Mengacu amar tersebut, maka pengaturan pengupahan tidak lagi menggunakan UU No.11 Tahun 2020 dan turunannya yakni PP No.36 Tahun 2021. Tapi kembali pada aturan sebelumnya yakni UU No.13 Tahun 2003 tentang Ketenagakerjaan dan PP No.78 Tahun 2015 tentang Pengupahan. “Putusan MK memerintahkan untuk kembali pada peraturan yang lama, termasuk soal ketenagakerjaan. Berdasarkan Pasal 89 UU No.13 Tahun 2003, Gubernur berwenang mengatur upah minimum,” kata Feri Amsari ketika dihubungi Selasa (28/12/2021). (Baca Juga: Begini Bunyi Kepgub DKI Jakarta Tentang Revisi UMP 2022)

Dalam diskusi yang diselenggarakan stasiun televisi nasional, Feri mengatakan pemerintah dan pengusaha mengacu amar keempat putusan MK yang menyatakan UU No.11 Tahun 2020 masih berlaku sampai dengan dilakukan perbaikan pembentukan sesuai tenggang waktu sebagaimana yang telah ditentukan dalam putusan itu. Tapi pemerintah lupa amar putusan yang lain seperti amar ketiga yang tegas menyatakan UU No.11 Tahun 2020 bertentangan dengan UUD Tahun 1945 dan tidak mempunyai kekuatan hukum mengikat secara bersyarat (inkonstitusional bersyarat).

Menurut Feri, langkah Gubernur DKI Jakarta merevisi UMP tahun 2022 mempunyai legal standing sebagaimana amar keenam putusan MK. Karena itu Gubernur Jakarta memiliki kewenangan untuk mengatur upah minimum sebagaimana UU No.13 Tahun 2003 dan PP No.78 Tahun 2015 tentang Pengupahan.  

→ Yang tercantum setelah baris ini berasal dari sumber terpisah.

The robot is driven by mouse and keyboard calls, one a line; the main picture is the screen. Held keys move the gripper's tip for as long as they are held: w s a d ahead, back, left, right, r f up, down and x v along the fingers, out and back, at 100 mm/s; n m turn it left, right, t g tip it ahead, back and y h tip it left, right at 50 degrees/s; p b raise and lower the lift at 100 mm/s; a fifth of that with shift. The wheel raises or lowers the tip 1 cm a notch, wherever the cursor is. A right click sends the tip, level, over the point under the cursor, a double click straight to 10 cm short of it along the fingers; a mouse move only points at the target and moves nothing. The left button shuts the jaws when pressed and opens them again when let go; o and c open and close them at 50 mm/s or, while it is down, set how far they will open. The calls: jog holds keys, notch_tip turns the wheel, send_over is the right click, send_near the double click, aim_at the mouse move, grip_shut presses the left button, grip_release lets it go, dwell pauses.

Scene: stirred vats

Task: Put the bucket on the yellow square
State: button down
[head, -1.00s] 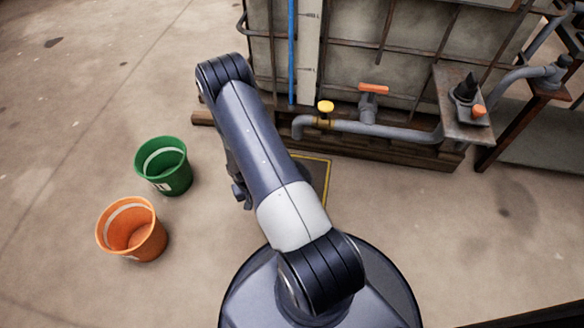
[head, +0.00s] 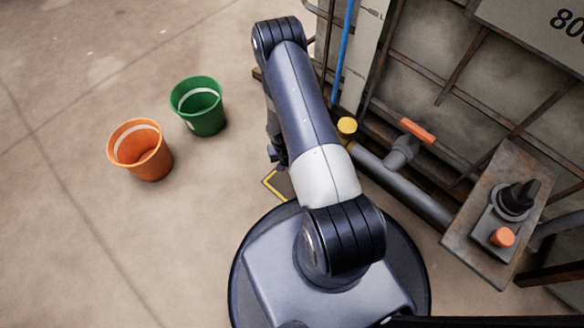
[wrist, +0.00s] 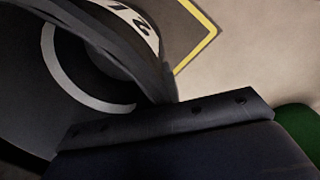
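A dark grey bucket (wrist: 85,60) with a pale band inside and a white label with dark figures fills the left of the wrist view. Its rim runs into the dark jaw of my gripper (wrist: 165,125), which is shut on it. The fingertips themselves are hidden. In the head view my arm covers the gripper and this bucket. The yellow square is an outline on the floor; one corner (head: 268,182) shows just left of my base in the head view, and another stretch (wrist: 205,45) shows beyond the bucket in the wrist view.
A green bucket (head: 199,106) and an orange bucket (head: 141,150) stand upright on the floor at left. A caged tank with a grey pipe (head: 400,185), an orange-handled valve (head: 416,130) and a metal bracket plate (head: 500,210) stands close at right. The floor at lower left is clear.

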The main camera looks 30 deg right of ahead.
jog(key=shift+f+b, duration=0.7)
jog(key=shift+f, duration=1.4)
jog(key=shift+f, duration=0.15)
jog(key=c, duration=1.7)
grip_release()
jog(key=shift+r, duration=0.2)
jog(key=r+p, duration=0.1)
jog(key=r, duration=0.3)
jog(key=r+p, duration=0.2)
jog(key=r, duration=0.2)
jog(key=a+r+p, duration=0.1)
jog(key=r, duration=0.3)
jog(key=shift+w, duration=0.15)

Untuk itu, tidak perlu khawatir sekalipun kebijakan ini nanti digugat ke PTUN. Gubernur di wilayah lain bakal melakukan hal yang sama yakni merevisi kenaikan upah minimum sebagai hal yang konstitusional. “Keputusan merevisi kenaikan upah minimum ini sejalan putusan MK. Secara konstitusional ini langkah yang paling tepat,” ujarnya.